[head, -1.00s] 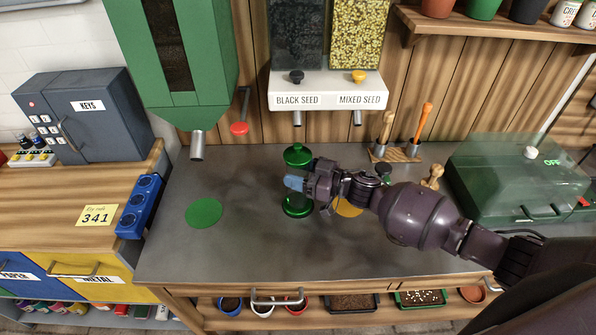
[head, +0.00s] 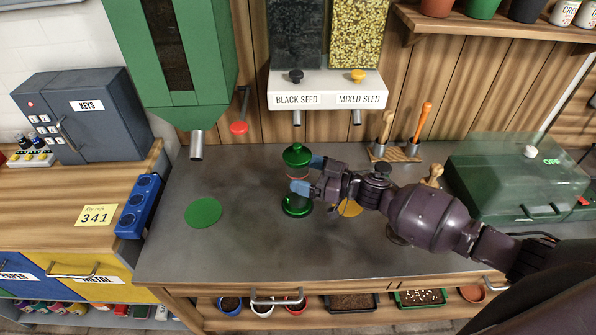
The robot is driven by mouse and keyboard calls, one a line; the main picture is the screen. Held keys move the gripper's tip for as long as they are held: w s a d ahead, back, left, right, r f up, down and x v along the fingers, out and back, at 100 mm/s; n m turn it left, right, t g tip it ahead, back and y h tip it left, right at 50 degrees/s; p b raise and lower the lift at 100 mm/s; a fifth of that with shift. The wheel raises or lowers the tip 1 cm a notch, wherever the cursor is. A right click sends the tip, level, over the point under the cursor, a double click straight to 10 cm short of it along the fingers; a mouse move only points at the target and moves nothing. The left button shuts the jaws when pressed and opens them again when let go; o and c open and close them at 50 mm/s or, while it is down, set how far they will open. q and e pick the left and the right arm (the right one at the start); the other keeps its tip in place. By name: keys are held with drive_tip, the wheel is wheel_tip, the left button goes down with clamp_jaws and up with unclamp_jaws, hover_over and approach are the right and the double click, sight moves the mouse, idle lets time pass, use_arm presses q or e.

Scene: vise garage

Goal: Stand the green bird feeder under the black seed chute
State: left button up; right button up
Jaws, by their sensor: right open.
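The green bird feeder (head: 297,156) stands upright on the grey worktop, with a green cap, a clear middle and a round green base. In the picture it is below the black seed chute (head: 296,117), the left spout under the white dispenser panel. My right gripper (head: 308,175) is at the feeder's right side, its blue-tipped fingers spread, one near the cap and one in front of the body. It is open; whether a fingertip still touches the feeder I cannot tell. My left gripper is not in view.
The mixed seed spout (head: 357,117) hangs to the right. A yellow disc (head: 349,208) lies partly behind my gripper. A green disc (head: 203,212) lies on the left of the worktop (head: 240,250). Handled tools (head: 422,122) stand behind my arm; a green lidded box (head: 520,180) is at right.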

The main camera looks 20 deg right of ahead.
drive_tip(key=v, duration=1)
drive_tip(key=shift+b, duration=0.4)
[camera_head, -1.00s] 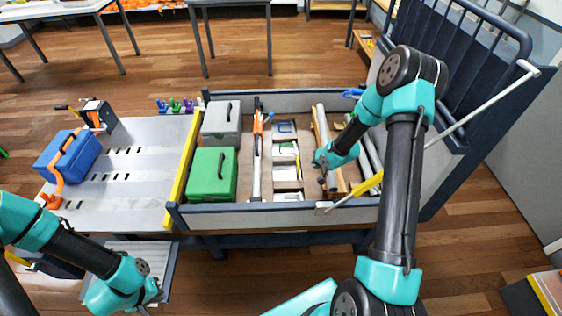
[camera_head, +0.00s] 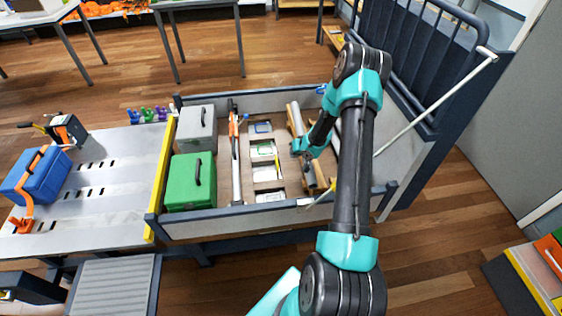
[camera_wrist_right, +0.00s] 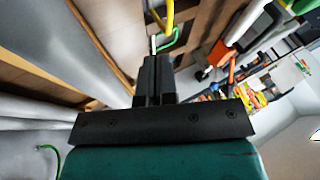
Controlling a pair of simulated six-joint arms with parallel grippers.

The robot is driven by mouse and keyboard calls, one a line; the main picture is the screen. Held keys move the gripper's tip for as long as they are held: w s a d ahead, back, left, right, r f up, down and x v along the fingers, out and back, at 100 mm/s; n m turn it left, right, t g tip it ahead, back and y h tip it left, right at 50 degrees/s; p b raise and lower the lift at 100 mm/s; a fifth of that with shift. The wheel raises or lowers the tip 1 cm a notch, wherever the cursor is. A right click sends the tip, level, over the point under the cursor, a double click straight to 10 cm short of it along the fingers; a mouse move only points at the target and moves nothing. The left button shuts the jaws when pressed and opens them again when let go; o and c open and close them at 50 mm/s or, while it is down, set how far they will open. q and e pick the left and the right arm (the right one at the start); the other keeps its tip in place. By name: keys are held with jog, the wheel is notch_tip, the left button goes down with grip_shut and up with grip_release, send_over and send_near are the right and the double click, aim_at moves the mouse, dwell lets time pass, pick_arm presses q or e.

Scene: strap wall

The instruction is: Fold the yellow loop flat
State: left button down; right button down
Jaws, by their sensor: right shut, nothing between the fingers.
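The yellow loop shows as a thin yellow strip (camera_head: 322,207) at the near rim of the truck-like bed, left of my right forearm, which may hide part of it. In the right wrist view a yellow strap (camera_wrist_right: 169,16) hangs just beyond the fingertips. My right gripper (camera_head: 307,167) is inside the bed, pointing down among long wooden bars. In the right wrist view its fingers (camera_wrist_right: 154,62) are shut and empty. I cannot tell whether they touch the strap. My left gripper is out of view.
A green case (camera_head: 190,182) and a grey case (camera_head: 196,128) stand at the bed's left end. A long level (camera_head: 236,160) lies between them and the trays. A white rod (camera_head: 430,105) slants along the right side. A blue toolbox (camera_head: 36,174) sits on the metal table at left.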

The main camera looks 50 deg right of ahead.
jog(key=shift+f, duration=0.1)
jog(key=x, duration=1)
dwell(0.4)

=====

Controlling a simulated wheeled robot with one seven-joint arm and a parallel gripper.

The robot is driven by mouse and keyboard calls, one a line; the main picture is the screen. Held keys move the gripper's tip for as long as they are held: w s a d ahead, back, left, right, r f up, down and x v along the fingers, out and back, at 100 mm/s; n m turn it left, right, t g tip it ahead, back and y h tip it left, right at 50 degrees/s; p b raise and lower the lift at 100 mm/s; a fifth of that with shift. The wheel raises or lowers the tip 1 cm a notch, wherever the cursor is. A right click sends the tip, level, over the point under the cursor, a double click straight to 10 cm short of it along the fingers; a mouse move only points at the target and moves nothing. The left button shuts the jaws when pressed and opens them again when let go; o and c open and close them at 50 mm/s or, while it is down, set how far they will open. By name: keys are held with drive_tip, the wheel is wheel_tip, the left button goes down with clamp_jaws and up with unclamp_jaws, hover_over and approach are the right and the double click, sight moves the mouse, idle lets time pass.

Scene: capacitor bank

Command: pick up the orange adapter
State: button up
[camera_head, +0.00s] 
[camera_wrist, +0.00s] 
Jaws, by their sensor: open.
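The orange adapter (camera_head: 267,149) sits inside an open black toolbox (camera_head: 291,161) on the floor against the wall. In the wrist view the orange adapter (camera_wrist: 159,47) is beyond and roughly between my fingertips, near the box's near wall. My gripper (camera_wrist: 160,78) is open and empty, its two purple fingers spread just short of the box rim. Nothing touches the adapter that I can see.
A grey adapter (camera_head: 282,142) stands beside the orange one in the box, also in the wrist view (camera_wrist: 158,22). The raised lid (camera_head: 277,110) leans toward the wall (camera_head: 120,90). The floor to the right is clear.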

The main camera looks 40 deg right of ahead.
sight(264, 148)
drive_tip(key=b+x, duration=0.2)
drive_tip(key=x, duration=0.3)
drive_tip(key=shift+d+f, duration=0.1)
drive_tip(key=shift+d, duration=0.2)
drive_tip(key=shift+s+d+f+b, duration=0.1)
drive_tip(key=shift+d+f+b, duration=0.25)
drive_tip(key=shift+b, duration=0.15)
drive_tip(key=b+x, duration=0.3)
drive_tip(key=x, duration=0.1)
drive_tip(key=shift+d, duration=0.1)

=====

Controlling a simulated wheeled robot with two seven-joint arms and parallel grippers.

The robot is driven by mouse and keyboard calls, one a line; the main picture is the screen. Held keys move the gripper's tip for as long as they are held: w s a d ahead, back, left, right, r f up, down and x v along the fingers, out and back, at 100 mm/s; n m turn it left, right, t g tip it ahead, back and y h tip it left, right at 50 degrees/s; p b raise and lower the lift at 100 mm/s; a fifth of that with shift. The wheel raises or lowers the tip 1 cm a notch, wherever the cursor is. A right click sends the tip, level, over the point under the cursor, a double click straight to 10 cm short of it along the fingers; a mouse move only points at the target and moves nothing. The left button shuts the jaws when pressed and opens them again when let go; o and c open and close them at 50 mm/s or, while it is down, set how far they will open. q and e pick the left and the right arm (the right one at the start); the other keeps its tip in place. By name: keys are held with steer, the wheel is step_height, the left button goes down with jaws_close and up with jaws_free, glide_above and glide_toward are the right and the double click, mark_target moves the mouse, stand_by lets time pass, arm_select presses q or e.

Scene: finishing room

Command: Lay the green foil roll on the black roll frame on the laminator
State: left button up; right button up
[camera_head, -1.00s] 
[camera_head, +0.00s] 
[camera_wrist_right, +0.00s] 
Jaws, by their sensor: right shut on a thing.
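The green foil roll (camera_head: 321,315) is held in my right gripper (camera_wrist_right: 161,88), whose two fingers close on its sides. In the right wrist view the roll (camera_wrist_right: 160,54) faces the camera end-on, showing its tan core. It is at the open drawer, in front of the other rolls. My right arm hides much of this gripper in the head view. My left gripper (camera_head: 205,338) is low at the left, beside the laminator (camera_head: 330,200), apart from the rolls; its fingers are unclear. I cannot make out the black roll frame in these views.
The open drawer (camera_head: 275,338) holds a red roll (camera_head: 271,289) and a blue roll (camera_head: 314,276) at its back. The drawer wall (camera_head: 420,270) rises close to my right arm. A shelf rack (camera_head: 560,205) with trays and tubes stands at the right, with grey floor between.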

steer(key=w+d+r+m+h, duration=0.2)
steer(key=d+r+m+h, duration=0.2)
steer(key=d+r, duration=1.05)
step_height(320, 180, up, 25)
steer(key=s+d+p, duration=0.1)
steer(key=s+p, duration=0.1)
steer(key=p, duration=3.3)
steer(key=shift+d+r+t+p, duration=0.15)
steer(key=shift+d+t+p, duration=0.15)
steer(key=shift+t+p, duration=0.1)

=====

● Written instruction
Looking at the material above, count the lines containing the string "arms" and reply with the count alone.

● Full solution
2